The reason why I don't, however, is because that would result in potentially changing what an official character can and can't do from their canonical depictions. This brings a bit of an extra layer, a surprisingly profound one, to the question; just how important is it to stick to canon in a fan work?

I'm aware that the Nasuverse in general, and Fate in particular, is flexible when it comes to canon. GO has Servants spontaneously picking up new Skills and Noble Phantasms because of costume changes. There are two canonical depictions of Musashi with different genders. Powerlevels, skills, and other abilities can change depending on when and where a Servant is summoned and how well-known they are in said area. However, it still leaves me questioning what I should do when it comes to designing these skills.

Oh, and for those wondering; no, I'm not asking this because I have some pending RP I'm about to unleash or anything like that. Like I said, this thing is basically just a time-wasting hobby on my part. I might condense it down into something not madness-inducing and let other people use it if they want when it's at a reasonable stage of completion. I might even use it myself, assuming I ever got enough confidence in my abilities as a GM to run a game using it, but for the time being it's just seeing use as a boredom killer and a form of mental exercise for me.

Updated October 5th, 2019 at 01:08 PM by Twelveseal

Categories
Gaming , Roleplaying , Nasuverse , The Everdream , Game Mechanics

Comments

  1. Bloble's Avatar
    You shouldn't bother with trying to replicate GO skill effects because they are mostly if not entirely divorced from what said skills would actually do in lore, and any effect they have in game is purely mechanical and meant to fit a very constrained system. Fluff and descriptions is all you should be looking at in that regard.
  2. Mcjon01's Avatar
    I would never betray my friend, Canon, not even in an RP
  3. Twelveseal's Avatar
    Guess I'm not going to get much more feedback. So far,including outside sources, the general consensus has been to ignore official content when it's problematic for the work at hand.
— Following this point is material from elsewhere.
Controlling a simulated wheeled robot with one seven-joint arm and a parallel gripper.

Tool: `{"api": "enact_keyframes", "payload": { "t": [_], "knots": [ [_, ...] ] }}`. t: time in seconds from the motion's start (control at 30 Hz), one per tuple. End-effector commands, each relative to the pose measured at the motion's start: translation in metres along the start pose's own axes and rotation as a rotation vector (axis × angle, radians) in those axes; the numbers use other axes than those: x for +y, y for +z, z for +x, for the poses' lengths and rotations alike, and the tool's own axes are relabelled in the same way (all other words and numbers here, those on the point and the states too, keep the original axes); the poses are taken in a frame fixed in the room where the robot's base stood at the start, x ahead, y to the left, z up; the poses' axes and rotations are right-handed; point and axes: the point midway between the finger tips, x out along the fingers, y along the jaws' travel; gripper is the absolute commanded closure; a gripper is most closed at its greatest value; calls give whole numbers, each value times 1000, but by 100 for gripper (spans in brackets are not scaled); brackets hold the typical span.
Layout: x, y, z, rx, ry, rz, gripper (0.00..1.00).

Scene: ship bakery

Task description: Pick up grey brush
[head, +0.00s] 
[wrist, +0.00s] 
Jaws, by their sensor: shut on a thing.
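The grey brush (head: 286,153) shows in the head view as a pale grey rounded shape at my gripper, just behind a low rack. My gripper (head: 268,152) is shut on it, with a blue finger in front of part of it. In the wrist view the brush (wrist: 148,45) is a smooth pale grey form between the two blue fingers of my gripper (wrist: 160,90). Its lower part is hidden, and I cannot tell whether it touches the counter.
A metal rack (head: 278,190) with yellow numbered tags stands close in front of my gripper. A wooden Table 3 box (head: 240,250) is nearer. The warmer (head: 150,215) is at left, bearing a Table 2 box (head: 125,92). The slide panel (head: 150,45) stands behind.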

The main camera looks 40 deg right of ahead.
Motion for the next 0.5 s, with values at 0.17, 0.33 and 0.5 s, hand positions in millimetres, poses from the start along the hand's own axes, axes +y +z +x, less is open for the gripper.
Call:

Instead, produce a more fitting approximation of the original content.
  4. Imperial's Avatar
    A consistent and compelling story and cast of characters is more important than an arbitrary set of rules that fans slavishly adhere to in an effort to keep it legit.
  5. Mcjon01's Avatar
    If that's true what even is the point of wikis then
  6. Twelveseal's Avatar
    To serve as a theoretically objective reference to the actual content of a given topic in order to supplement or refresh the knowledge of those already familiar with it or provide reliable information to those who are new to the subject.

    That they tend to end up as battlegrounds for edit wars as contributors try to curate what people are likely to see as official and accurate, thus shaping what the less-informed view as objective reality on the topic to support their own pet theories and opinions, doesn't really change their original purpose.